■ **Given instruction**: All of the listing below must be repeated word for word. Pictures are the only thing to omit.

## start Given material

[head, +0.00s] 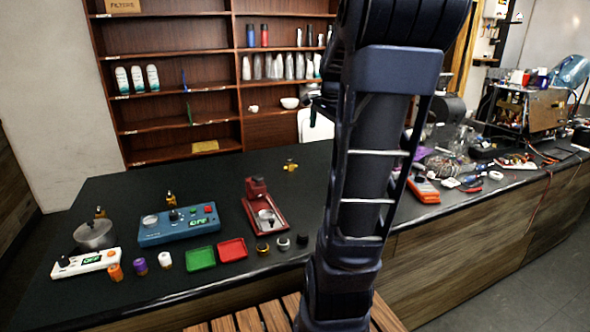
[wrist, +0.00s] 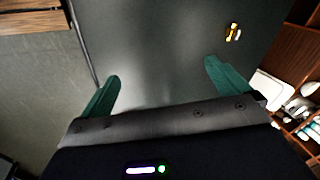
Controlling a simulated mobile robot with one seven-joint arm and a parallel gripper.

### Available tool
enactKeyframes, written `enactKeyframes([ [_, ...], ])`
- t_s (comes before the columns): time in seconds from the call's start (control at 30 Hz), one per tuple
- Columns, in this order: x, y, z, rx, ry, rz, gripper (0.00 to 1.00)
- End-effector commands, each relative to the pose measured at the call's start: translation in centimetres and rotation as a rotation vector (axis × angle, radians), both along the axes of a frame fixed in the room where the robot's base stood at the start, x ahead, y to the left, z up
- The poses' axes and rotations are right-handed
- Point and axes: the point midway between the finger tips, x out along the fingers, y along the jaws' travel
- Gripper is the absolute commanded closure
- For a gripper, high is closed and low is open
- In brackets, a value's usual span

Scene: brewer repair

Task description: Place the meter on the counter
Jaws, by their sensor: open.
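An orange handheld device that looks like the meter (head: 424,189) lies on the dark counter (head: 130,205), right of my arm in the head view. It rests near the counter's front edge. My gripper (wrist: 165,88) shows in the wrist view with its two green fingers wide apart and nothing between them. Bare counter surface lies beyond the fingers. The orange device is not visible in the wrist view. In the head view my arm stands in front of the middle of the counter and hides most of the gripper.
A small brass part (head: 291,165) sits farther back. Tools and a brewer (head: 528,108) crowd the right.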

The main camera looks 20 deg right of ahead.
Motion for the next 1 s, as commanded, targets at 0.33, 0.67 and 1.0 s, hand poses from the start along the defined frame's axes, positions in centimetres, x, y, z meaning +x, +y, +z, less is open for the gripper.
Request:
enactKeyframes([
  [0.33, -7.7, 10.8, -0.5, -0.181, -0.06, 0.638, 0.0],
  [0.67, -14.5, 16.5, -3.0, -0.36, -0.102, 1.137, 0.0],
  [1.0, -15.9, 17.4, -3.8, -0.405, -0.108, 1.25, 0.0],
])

## end Given material

■ **Correct result**:
[head, +0.00s] 
[wrist, +0.00s] 
Controlling a simulated mobile robot with one seven-joint arm and a parallel gripper.

### Available tool
enactKeyframes, written `enactKeyframes([ [_, ...], ])`
- t_s (comes before the columns): time in seconds from the call's start (control at 30 Hz), one per tuple
- Columns, in this order: x, y, z, rx, ry, rz, gripper (0.00 to 1.00)
- End-effector commands, each relative to the pose measured at the call's start: translation in centimetres and rotation as a rotation vector (axis × angle, radians), both along the axes of a frame fixed in the room where the robot's base stood at the start, x ahead, y to the left, z up
- The poses' axes and rotations are right-handed
- Point and axes: the point midway between the finger tips, x out along the fingers, y along the jaws' travel
- Gripper is the absolute commanded closure
- For a gripper, high is closed and low is open
- In brackets, a value's usual span

Scene: brewer repair

Task description: Place the meter on the counter
Jaws, by their sensor: open.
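An orange handheld device that looks like the meter (head: 424,189) lies on the dark counter (head: 130,205), right of my arm in the head view. It rests near the counter's front edge. My gripper (wrist: 165,88) shows in the wrist view with its two green fingers wide apart and nothing between them. Bare counter surface lies beyond the fingers. The orange device is not visible in the wrist view. In the head view my arm stands in front of the middle of the counter and hides most of the gripper.
A small brass part (head: 291,165) sits farther back. Tools and a brewer (head: 528,108) crowd the right.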

The main camera looks 20 deg right of ahead.
Motion for the next 1 s, as commanded, targets at 0.33, 0.67 and 1.0 s, hand poses from the start along the defined frame's axes, positions in centimetres, x, y, z meaning +x, +y, +z, less is open for the gripper.
Request:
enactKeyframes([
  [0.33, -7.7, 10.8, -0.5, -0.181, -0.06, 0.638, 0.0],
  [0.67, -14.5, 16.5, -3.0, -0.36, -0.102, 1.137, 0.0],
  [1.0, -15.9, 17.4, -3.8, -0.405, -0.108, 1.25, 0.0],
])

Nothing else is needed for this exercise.